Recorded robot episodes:
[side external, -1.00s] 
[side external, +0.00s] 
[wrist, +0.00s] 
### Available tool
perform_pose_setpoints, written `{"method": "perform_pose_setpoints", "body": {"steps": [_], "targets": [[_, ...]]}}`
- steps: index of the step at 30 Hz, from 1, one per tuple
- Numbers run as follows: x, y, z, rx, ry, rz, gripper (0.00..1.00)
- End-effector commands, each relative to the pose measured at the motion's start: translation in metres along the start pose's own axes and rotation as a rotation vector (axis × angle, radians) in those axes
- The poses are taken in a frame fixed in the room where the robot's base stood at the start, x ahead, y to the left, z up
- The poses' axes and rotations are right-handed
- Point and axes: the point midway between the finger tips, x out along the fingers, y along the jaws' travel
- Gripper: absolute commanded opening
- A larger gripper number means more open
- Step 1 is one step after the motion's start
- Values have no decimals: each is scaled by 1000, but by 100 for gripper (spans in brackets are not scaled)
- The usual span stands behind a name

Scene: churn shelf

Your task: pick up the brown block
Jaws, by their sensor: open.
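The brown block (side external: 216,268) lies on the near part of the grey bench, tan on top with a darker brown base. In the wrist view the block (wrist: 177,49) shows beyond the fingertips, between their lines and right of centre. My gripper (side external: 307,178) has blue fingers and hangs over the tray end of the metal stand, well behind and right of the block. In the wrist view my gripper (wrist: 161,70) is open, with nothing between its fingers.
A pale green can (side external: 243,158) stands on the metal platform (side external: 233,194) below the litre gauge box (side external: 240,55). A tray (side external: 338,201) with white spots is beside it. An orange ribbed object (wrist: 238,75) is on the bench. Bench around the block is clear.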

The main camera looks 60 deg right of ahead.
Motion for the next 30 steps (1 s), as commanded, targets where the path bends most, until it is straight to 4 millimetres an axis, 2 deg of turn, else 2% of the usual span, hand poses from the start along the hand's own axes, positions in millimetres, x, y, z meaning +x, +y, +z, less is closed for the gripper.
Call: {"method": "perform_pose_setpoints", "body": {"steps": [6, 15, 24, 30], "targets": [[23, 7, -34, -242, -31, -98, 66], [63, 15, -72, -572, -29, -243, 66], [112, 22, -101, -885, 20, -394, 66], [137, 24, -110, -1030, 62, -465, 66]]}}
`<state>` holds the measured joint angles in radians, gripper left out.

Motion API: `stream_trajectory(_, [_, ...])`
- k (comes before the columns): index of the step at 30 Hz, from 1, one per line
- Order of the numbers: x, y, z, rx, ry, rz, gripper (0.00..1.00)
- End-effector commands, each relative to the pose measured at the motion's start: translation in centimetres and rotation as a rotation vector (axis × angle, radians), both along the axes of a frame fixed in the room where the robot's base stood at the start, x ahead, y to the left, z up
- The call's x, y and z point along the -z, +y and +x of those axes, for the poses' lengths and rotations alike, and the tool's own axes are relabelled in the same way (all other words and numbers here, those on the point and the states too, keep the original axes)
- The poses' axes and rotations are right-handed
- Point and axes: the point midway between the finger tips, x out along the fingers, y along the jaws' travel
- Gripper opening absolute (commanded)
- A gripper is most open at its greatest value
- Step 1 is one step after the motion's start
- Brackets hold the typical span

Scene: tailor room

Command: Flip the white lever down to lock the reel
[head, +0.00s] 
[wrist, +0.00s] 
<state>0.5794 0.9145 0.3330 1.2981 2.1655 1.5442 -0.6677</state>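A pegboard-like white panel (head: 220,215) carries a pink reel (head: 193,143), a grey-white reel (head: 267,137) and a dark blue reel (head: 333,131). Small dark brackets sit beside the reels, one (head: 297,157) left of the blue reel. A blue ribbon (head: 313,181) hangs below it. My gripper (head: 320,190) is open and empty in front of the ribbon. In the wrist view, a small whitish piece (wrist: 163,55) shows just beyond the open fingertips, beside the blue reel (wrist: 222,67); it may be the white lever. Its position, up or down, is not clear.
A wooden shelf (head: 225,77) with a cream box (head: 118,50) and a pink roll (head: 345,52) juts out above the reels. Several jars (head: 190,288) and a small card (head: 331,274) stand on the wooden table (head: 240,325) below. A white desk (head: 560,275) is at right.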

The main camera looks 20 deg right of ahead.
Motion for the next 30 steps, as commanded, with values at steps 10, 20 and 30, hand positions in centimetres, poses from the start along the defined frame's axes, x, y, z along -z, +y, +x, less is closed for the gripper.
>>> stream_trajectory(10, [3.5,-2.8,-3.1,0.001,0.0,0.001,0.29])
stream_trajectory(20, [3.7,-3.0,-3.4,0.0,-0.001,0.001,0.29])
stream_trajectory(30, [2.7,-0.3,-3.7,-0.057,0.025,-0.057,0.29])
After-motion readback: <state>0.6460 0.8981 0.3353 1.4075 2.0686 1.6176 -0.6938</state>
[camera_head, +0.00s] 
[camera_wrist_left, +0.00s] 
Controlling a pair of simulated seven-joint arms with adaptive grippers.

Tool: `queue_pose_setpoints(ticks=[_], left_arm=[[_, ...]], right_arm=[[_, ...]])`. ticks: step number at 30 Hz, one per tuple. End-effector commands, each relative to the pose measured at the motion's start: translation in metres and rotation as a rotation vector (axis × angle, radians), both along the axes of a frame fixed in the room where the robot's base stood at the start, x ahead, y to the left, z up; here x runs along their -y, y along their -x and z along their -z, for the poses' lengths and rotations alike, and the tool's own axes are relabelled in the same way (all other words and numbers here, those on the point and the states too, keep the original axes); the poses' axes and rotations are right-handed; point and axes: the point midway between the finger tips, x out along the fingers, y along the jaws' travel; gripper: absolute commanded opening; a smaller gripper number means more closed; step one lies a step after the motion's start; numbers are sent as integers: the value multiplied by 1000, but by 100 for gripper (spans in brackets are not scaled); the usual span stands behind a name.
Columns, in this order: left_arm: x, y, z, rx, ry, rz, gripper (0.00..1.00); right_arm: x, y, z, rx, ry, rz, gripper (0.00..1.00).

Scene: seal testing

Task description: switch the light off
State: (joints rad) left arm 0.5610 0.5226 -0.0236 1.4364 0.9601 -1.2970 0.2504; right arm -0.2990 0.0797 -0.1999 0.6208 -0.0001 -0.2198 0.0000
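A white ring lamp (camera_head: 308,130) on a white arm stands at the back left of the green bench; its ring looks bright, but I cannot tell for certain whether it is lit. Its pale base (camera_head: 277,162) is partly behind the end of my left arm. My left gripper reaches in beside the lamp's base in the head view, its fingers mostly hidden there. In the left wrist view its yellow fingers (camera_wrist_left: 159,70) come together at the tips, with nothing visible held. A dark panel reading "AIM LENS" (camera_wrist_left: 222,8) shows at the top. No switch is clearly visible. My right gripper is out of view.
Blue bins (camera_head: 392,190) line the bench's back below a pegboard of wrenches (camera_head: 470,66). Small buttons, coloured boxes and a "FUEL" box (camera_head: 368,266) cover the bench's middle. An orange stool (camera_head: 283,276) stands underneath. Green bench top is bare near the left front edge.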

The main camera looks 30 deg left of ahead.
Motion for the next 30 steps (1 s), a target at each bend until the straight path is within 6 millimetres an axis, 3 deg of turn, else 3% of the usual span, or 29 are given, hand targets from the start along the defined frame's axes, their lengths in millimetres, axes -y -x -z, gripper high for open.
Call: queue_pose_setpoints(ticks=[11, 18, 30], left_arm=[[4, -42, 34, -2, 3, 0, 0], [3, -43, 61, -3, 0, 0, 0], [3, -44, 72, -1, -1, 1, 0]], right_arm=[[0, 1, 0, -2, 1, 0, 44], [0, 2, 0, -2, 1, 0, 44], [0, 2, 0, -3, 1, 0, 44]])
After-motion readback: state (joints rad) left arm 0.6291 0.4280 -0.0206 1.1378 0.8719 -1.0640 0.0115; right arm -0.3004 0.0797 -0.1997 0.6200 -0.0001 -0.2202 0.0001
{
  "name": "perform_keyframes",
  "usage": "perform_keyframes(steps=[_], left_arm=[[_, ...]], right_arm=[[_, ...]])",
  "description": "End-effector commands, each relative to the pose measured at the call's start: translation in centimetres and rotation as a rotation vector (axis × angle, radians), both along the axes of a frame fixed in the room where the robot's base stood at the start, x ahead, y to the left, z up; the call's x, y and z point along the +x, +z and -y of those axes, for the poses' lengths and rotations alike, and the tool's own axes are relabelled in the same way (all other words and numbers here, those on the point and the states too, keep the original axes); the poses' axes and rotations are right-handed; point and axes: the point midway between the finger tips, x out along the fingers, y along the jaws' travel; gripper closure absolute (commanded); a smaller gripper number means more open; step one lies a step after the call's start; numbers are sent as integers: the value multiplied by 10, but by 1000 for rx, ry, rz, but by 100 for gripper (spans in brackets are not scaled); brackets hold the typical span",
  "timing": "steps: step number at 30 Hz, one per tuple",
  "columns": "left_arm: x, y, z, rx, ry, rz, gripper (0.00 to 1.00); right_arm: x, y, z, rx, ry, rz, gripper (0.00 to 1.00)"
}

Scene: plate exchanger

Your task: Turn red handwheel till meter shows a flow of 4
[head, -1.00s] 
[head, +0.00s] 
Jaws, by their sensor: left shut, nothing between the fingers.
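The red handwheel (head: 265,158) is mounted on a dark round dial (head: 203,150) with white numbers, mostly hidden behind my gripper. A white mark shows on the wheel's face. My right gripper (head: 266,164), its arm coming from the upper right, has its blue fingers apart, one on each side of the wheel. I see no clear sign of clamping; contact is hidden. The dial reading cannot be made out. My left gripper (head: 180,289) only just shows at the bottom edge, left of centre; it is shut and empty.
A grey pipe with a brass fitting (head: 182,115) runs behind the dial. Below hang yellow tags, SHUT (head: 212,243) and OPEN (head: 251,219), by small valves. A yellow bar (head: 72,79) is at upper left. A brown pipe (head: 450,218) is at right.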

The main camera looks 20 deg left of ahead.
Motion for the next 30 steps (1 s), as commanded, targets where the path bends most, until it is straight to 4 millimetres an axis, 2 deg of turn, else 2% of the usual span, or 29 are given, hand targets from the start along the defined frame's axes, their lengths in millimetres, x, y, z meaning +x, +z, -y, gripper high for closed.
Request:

### [EXERCISE DESCRIPTION]
In the entries above, count each line holding "bends" and report the total and nothing more.

### [TASK OUTPUT]
2